### Work instructions
Repeat everything in the material exactly.

### Robot episode data
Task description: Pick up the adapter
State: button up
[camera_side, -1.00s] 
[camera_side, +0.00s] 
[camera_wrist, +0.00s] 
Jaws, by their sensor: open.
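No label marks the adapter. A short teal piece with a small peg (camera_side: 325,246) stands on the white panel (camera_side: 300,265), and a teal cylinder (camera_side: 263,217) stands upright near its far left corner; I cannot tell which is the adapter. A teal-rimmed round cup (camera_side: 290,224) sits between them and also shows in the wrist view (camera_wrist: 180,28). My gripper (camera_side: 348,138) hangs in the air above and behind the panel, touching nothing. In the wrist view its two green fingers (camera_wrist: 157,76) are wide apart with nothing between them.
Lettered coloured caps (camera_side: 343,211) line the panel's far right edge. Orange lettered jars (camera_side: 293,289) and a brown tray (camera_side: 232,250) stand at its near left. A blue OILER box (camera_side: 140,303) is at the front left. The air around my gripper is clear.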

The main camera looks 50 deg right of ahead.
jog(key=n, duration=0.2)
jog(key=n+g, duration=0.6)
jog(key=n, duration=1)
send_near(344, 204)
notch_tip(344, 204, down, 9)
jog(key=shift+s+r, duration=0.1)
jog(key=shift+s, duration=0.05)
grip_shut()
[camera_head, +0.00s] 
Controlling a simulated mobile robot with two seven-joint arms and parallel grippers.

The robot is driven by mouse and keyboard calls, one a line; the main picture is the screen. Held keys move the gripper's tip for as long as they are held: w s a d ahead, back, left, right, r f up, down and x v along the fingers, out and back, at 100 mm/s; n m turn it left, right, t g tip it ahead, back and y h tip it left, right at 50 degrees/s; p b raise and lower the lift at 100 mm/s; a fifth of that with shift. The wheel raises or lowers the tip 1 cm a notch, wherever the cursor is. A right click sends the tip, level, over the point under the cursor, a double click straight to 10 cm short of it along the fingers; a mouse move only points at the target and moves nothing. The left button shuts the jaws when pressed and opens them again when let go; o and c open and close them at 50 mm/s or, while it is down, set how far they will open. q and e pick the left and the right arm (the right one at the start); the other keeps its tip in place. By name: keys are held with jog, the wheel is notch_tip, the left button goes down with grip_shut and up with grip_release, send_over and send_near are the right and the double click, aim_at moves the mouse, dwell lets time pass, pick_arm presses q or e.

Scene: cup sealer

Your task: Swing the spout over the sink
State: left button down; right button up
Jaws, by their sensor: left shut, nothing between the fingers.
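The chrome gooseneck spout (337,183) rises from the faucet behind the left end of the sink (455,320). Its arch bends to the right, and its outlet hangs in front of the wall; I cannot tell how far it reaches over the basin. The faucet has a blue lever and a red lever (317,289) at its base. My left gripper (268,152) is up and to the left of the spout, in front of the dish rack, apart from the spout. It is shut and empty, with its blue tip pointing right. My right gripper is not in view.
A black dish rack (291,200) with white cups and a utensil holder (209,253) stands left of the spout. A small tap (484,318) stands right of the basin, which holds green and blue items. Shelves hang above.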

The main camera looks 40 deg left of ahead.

### Written solution
Task description: Pick up the adapter
State: button up
[camera_side, -1.00s] 
[camera_side, +0.00s] 
[camera_wrist, +0.00s] 
Jaws, by their sensor: open.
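No label marks the adapter. A short teal piece with a small peg (camera_side: 325,246) stands on the white panel (camera_side: 300,265), and a teal cylinder (camera_side: 263,217) stands upright near its far left corner; I cannot tell which is the adapter. A teal-rimmed round cup (camera_side: 290,224) sits between them and also shows in the wrist view (camera_wrist: 180,28). My gripper (camera_side: 348,138) hangs in the air above and behind the panel, touching nothing. In the wrist view its two green fingers (camera_wrist: 157,76) are wide apart with nothing between them.
Lettered coloured caps (camera_side: 343,211) line the panel's far right edge. Orange lettered jars (camera_side: 293,289) and a brown tray (camera_side: 232,250) stand at its near left. A blue OILER box (camera_side: 140,303) is at the front left. The air around my gripper is clear.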

The main camera looks 50 deg right of ahead.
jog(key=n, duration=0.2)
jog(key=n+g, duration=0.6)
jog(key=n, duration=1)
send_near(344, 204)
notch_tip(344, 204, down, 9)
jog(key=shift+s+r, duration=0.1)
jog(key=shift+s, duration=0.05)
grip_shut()
[camera_head, +0.00s] 
Controlling a simulated mobile robot with two seven-joint arms and parallel grippers.

The robot is driven by mouse and keyboard calls, one a line; the main picture is the screen. Held keys move the gripper's tip for as long as they are held: w s a d ahead, back, left, right, r f up, down and x v along the fingers, out and back, at 100 mm/s; n m turn it left, right, t g tip it ahead, back and y h tip it left, right at 50 degrees/s; p b raise and lower the lift at 100 mm/s; a fifth of that with shift. The wheel raises or lowers the tip 1 cm a notch, wherever the cursor is. A right click sends the tip, level, over the point under the cursor, a double click straight to 10 cm short of it along the fingers; a mouse move only points at the target and moves nothing. The left button shuts the jaws when pressed and opens them again when let go; o and c open and close them at 50 mm/s or, while it is down, set how far they will open. q and e pick the left and the right arm (the right one at the start); the other keeps its tip in place. By name: keys are held with jog, the wheel is notch_tip, the left button goes down with grip_shut and up with grip_release, send_over and send_near are the right and the double click, aim_at moves the mouse, dwell lets time pass, pick_arm presses q or e.

Scene: cup sealer

Your task: Swing the spout over the sink
State: left button down; right button up
Jaws, by their sensor: left shut, nothing between the fingers.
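The chrome gooseneck spout (337,183) rises from the faucet behind the left end of the sink (455,320). Its arch bends to the right, and its outlet hangs in front of the wall; I cannot tell how far it reaches over the basin. The faucet has a blue lever and a red lever (317,289) at its base. My left gripper (268,152) is up and to the left of the spout, in front of the dish rack, apart from the spout. It is shut and empty, with its blue tip pointing right. My right gripper is not in view.
A black dish rack (291,200) with white cups and a utensil holder (209,253) stands left of the spout. A small tap (484,318) stands right of the basin, which holds green and blue items. Shelves hang above.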

The main camera looks 40 deg left of ahead.

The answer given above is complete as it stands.